## [Exercise aim]
Transcribe the whole listing without a single picture.

## [Provided data]

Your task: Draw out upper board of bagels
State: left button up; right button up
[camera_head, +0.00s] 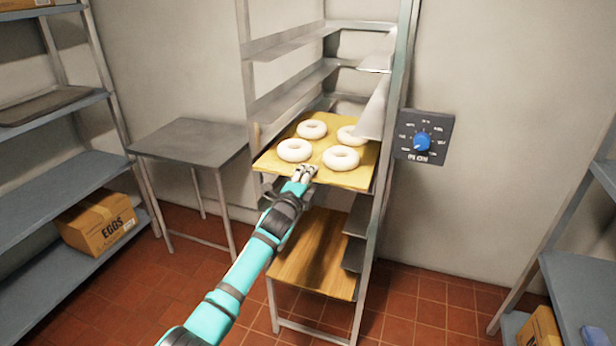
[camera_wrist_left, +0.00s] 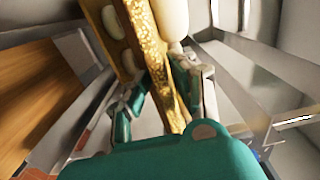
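The upper board (camera_head: 268,162) is a yellowish board in the metal rack, bearing several pale bagels, one at its front right (camera_head: 341,158). Its front part reaches past the rack's front posts and it looks about level. My left gripper (camera_head: 303,172) is at the middle of its front edge. In the left wrist view the fingers (camera_wrist_left: 165,78) lie on both faces of the board (camera_wrist_left: 150,50) and appear closed on its edge. The board's back part is partly hidden by the rack's side. My right gripper is not in view.
A lower wooden board (camera_head: 312,250) without bagels sits below in the rack. A blue-knobbed control panel (camera_head: 424,136) is on the wall to the right. A bare metal table (camera_head: 190,138) stands left of the rack. Shelves flank both sides; the tiled floor in front is clear.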

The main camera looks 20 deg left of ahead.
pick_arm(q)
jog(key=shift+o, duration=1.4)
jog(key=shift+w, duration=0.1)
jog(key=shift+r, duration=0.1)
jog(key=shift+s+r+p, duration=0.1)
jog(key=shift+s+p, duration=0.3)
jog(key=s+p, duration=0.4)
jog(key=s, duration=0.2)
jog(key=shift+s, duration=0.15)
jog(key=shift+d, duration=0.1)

## [Expected answer]
Your task: Draw out upper board of bagels
State: left button up; right button up
[camera_head, +0.00s] 
[camera_wrist_left, +0.00s] 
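The upper board (camera_head: 268,162) is a yellowish board in the metal rack, bearing several pale bagels, one at its front right (camera_head: 341,158). Its front part reaches past the rack's front posts and it looks about level. My left gripper (camera_head: 303,172) is at the middle of its front edge. In the left wrist view the fingers (camera_wrist_left: 165,78) lie on both faces of the board (camera_wrist_left: 150,50) and appear closed on its edge. The board's back part is partly hidden by the rack's side. My right gripper is not in view.
A lower wooden board (camera_head: 312,250) without bagels sits below in the rack. A blue-knobbed control panel (camera_head: 424,136) is on the wall to the right. A bare metal table (camera_head: 190,138) stands left of the rack. Shelves flank both sides; the tiled floor in front is clear.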

The main camera looks 20 deg left of ahead.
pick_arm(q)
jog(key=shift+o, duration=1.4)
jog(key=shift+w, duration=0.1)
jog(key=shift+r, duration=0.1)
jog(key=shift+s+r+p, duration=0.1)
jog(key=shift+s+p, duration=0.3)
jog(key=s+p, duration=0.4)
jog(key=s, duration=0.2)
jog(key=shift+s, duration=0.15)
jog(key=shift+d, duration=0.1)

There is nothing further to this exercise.